Le lancement de la rentrée scolaire 2025-2026, en présence de l’AFD et de l’UNICEF, ravive le débat sur l’adéquation des formations avec les besoins locaux. Le thème de la qualité et des internats contraste avec une économie qui pousse les diplômés à quitter le pays massivement.
Butanyerera (Commune Ngozi), 15/09/2025 – La cérémonie de lancement de l’année scolaire 2025-2026 s’est tenue lundi au Lycée de Busiga, en présence de Havyarimana François, ministre burundais de l’Éducation nationale. L’événement s’est déroulé sous le thème : « Consolidons une éducation et un enseignement de qualité par l’amélioration des programmes et la promotion des internats scolaires ».
La présence remarquée de Céline Demagny, directrice de l’Agence Française de Développement (AFD) au Burundi, et de représentants de l’UNICEF Burundi a offert une porte d’entrée à un débat plus profond. Ces structures, héritières d’un système colonial, symbolisent la persistance d’une influence occidentale sur le système éducatif burundais.
Le Burundi (Ingoma y’Uburundi) est un État ancien de Kama (l’Afrique), fondé sur une dyarchie millénaire. Cet équilibre traditionnel était autrefois guidé par le Tambour Sacré Karyenda et le Mwami, chef des Bataka ( les chefs des miryango ou des lignés burundaises ) et de tous les Barundi.[1]
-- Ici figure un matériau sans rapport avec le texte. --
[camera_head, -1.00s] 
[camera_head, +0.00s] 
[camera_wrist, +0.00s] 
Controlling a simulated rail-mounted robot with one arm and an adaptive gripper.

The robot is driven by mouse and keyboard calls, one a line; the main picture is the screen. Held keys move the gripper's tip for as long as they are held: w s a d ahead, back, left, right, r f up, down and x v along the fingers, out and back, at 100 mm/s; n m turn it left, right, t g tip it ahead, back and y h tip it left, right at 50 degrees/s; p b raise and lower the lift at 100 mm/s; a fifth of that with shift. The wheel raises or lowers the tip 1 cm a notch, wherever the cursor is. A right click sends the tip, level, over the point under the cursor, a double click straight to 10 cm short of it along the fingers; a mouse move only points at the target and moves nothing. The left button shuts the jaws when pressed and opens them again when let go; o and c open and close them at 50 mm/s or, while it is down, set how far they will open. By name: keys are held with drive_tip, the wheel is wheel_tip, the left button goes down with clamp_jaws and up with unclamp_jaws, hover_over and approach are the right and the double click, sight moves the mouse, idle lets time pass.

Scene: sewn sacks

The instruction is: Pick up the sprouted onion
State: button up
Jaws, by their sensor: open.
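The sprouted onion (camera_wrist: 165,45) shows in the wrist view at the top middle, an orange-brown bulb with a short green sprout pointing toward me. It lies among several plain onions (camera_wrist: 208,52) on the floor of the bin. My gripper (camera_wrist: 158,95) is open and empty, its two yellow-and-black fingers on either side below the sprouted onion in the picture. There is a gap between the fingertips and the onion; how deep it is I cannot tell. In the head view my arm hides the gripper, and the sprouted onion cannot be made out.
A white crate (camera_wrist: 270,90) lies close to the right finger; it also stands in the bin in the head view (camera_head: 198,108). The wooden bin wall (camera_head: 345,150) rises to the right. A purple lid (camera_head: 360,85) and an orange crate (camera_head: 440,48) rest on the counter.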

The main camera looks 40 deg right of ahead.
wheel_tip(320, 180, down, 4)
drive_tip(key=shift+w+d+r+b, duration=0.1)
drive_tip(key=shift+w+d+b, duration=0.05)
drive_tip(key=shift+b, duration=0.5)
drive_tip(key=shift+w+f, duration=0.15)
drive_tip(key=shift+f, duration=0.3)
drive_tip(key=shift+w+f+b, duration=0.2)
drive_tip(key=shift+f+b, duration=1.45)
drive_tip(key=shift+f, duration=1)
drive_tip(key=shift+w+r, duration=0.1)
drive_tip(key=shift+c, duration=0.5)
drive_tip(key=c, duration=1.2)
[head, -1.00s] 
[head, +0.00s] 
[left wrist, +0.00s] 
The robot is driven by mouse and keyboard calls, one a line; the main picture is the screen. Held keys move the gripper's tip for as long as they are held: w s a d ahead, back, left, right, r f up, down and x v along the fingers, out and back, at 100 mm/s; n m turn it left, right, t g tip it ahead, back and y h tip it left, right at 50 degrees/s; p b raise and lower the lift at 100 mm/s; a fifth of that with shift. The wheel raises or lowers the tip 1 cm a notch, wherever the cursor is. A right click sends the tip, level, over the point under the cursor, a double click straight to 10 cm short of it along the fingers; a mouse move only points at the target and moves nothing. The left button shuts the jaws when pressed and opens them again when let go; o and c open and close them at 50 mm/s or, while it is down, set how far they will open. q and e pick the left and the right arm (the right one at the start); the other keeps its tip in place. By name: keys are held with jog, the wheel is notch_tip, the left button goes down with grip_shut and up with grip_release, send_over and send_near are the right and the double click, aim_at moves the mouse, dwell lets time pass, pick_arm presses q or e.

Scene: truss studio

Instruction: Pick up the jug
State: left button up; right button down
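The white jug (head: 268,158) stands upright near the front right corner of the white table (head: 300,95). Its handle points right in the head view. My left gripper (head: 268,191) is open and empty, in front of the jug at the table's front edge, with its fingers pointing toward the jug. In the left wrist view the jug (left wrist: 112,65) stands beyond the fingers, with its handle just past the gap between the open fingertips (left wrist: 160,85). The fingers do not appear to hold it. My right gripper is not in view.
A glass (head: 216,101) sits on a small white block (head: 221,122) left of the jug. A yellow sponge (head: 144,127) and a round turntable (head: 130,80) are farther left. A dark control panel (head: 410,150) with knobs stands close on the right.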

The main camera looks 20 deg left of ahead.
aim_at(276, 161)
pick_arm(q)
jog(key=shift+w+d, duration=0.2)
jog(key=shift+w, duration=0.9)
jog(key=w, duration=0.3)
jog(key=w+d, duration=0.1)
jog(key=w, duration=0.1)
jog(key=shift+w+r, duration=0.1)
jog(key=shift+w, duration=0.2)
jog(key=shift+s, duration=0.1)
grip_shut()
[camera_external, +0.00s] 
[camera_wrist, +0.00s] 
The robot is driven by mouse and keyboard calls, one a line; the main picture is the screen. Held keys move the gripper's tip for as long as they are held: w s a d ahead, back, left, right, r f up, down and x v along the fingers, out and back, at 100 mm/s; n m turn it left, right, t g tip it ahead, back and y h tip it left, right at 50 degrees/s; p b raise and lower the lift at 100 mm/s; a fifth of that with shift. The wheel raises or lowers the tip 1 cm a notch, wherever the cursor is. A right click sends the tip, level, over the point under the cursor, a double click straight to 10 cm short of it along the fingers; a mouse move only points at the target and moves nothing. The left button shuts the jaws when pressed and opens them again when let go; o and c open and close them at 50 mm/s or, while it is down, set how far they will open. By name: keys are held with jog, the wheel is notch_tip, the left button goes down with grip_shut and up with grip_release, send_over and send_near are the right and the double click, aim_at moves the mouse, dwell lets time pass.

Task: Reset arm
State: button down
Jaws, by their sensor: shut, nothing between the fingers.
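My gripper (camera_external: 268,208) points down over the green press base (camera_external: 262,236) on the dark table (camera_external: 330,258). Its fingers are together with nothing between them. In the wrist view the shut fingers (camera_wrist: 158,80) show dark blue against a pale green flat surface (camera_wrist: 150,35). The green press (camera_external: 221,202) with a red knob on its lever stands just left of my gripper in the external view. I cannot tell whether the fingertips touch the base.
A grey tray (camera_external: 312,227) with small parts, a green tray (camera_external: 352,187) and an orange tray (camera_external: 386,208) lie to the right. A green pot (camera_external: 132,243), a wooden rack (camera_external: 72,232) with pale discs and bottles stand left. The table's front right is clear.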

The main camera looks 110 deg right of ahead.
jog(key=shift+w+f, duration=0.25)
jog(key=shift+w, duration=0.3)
C’est dans ce contexte historique que la « colonialité » du système éducatif actuel est problématique. Le génocide contre les Hutu du Burundi en 1972 [2] a servi de catalyseur à une rupture fondamentale. La « Croix et la Bannière » [3] en a profité pour détruire à jamais l’Ubumu, soit le système socio-économique traditionnel des Barundi, un modèle de production et de formation centré sur l’autosuffisance et la satisfaction des besoins communautaires, symbolisé par la figure de « Mukakaryenda » (la femme Tambour).
Ce bouleversement a conduit à l’implantation d’une économie de marché de type capitaliste occidental. Depuis lors, l’éducation burundaise forme les jeunes non plus aux besoins du pays, mais pour servir les marchés occidentaux.
La conséquence directe, et amère, est l’exode massif des diplômés. Une fois leurs études terminées, ces jeunes burundais aspirent à quitter le pays, leurs compétences étant calibrées pour des économies étrangères et ne trouvant pas de débouchés dans l’économie locale burundaise, qui reste l’une des plus pauvres au monde. L’Ubumu, lui, formait la jeunesse à produire pour sa propre société.
Ainsi, derrière les discours sur la qualité de l’éducation, se pose une question fondamentale : l’école burundaise construit-elle aujourd’hui un avenir pour le pays, ou prépare-t-elle simplement sa jeunesse à le quitter ?
Références :
[1] Nahimana Karolero Pascal, Histoire du Burundi : Les grandes dates de l’histoire des Barundi et de l’État millénaire africain – Ingoma y’Uburundi, Bruxelles, Génération Afrique, 2024.
[2] Kubwayo Félix, La lente reconnaissance du génocide de 1972 contre les Hutu du Burundi, Bruxelles, 2025.
[3] Baranyanka Charles, Le Burundi face à la Croix et à la Bannière, Bruxelles, 2015.